In early June while on my sabbatical I realized that I still wasn’t fully disconnected. Yes, I was thousands of miles away from home and work, but my connection to that life through social media still brought it to the forefront of my mind. Part-experiment, part-“hell I really want to do this”, I decided to go completely off social media for a full month. Cold turkey. I deleted all social network apps from my phone, removed them from my browser toolbar, and said farewell. No posting or checking at all.
The 30 days actually went by quickly and successfully (didn’t cheat once), but in the two weeks since I’ve gotten back on, it’s become clear how things changed while I was off. Most of the differences are those you’d naturally expect, but here’s the three most unexpected things that happened when I went off social media for a month:
- My FOMO (Fear Of Missing Out) went away– As social creatures we want to know what others are up to, even if we’re completely content with our current surroundings. Without the ability to see the pictures and updates of others, I stopped feeling like I was somehow missing out on anything at all. I simply appreciated where I was. Being “off” made me far more present in my own surroundings at that very moment. I stopped thinking all thoughts like, “I wonder what _______ is up to”, because I knew I couldn’t find out anyway. I took enormous pleasure in the privacy of my days, and cherished that those moments felt like they were just “for us”.

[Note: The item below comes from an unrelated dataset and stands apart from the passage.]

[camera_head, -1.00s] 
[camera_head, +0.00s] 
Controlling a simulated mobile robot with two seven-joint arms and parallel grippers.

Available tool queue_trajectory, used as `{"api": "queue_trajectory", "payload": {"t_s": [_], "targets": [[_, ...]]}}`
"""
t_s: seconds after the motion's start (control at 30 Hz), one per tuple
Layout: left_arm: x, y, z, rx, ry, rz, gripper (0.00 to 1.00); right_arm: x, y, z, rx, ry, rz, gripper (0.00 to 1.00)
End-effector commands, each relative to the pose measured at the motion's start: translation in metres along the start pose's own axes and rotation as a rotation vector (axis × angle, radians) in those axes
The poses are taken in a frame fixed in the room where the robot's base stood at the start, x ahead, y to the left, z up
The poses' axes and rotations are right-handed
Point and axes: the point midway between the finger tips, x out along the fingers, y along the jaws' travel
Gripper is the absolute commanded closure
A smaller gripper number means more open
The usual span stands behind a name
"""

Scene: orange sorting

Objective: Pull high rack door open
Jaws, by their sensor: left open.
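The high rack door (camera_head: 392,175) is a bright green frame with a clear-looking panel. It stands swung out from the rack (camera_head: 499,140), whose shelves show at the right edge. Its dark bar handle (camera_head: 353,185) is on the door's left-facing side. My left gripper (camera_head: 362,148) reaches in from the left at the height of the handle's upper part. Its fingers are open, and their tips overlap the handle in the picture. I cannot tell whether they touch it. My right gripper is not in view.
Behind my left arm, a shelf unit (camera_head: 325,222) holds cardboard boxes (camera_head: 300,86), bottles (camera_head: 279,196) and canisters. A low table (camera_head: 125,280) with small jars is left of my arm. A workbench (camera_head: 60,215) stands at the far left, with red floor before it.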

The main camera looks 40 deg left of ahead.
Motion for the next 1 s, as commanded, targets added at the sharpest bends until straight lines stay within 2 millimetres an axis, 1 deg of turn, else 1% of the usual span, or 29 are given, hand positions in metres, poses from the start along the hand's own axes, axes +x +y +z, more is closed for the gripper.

- My interest in friendship deepened– At the start I was just happy about being disconnected. But after a week of no contact with close friends and family, I started to miss them. So I began to write long, detailed personal emails. I asked poignant questions about parts of their lives I knew they were struggling with, and offered up some of my own realizations as well… and then I received long, detailed personal emails in response. For the first time in a long time, meaningful emails were back in. I thought being off social media would disconnect me from friends, but it proved that friendships are built on something far deeper.
- My sleep patterns completely changed– Anyone who knows me well knows that I’ve really struggled with sleep my whole life. My mind runs on a treadmill all night long, keeping me up for endless hours. The ability to access immediate stimulation through social media creates a heightened sense of anticipatory tension, which really doesn’t allow your body to fully relax and fall into the deep slumber that we all deserve each night. I’ve been a major victim of that. I swear this is true, but my month off social media was the first time in over 10 years where I didn’t touch a single Ambien or sleep-aid. Rest once again actually meant rest, not the recharge that comes from a depleted energy source. The biggest surprise and benefit of all.
Social media undoubtedly has its benefits. I’m still a massive advocate, but I learned about controlling how/when I use it through this little month-long experiment. If you feel yourself going overboard on social media, give it a break for a day, a week or a month. At the very least, you’ll sleep a hell of a lot better.